A tristeza, o medo, a ira ou o ódio não são sentimentos brandos. Nem se associam àquilo que temos de mais agradável e de melhor. Trazem consigo alguns níveis de dor. Fazem-nos estremecer. E aguçam a necessidade de entendermos com quem é que podemos contar para nos confiarmos àquilo que sentimos. De forma a que fiquemos menos sozinhos com isso. Há quem lhes chame a sentimentos maus. Porque, alguns deles, contrariam aquilo que se espera das pessoas. Ou duma ideia judaico-cristã do que temos cá dentro.
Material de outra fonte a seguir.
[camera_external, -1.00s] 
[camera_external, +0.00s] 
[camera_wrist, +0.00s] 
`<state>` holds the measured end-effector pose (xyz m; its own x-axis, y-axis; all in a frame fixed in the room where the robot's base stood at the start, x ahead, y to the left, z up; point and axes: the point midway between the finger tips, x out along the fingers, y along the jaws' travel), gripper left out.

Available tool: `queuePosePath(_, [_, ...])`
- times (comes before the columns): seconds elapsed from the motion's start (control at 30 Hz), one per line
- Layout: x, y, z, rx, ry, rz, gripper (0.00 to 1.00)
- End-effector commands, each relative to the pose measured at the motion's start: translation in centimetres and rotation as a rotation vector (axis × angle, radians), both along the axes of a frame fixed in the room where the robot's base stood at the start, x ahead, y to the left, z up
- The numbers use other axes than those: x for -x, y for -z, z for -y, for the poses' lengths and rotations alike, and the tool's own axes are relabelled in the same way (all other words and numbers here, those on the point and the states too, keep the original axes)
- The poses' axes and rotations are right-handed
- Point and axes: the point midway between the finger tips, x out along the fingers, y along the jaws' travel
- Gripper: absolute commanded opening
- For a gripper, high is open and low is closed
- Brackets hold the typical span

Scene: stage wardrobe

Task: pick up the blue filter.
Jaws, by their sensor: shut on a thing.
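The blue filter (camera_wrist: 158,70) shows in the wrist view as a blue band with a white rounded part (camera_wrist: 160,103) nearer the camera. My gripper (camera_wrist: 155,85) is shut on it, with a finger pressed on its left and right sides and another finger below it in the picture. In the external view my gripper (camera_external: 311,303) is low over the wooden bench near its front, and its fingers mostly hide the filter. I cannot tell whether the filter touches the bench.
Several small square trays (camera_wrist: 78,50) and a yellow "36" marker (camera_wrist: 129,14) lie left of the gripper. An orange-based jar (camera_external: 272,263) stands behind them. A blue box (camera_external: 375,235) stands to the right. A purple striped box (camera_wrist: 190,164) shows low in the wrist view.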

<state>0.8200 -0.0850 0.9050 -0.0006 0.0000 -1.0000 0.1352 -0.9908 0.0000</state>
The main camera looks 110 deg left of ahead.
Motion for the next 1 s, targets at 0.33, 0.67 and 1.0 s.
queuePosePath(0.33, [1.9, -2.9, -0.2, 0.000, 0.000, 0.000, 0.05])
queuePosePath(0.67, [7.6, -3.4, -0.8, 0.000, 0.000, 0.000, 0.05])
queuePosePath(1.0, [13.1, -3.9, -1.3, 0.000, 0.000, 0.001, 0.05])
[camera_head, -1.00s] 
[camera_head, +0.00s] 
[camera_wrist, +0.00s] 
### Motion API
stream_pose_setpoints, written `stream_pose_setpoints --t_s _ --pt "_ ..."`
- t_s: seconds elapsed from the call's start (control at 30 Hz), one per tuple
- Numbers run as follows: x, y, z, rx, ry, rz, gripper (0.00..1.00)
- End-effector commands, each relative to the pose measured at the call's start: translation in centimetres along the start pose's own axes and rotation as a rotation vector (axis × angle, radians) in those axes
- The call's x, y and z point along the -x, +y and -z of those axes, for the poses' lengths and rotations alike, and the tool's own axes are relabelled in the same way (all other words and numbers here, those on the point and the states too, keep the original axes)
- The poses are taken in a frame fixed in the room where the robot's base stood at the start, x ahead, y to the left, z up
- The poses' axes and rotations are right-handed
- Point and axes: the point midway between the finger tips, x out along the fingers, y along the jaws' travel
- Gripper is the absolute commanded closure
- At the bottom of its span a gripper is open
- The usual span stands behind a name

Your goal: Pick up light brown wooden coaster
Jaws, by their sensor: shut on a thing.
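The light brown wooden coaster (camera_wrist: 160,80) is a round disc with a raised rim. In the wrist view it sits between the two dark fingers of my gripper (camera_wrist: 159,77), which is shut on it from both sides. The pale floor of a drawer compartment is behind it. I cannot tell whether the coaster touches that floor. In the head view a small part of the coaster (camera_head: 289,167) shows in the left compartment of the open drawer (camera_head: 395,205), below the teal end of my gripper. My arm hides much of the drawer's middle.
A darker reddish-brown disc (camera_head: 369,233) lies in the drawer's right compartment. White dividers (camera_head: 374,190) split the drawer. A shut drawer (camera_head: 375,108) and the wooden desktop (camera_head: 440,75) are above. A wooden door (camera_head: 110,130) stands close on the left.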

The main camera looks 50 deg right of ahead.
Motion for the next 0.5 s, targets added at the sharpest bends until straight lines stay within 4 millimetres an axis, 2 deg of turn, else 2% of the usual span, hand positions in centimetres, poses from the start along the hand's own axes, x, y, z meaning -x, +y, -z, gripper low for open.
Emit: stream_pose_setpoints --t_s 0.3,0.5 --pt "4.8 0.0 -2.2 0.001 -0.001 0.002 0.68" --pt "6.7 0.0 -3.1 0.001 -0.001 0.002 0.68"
Mas, vendo bem, não há sentimentos maus. Porque eles não são, na sua génese, outra forma que não seja uma forma de reagirmos, em tempo real, e com inequívoca clarividência, a situações, elas próprias, más. Tirando “os maus”, ninguém procura a ira, por exemplo. Mas há pessoas ou circunstâncias que a suscitam em nós. Portanto, mau não é tanto sentirmos o mal. Mau é ficarmos presos no mal que nos levam a sentir. Sem aceitarmos o estremeção que ele nos traz. O contraditório que impõe àquilo que somos. E a forma como isso nos obriga a perscrutar em nós o verdadeiro, o certo e o errado daquilo somos. Isto é, os sentimentos “maus” são um apelo. Infatigável. Em nome do bem. Do nosso bem! Assim não lhes fujamos, como se os censurássemos só de os sentirmos. Os sentimentos maus desafiam-nos para irmos atrás das nossas convicções. Ajudam-nos a crescer. E tornam-nos, quando isso é assim, pessoas melhores.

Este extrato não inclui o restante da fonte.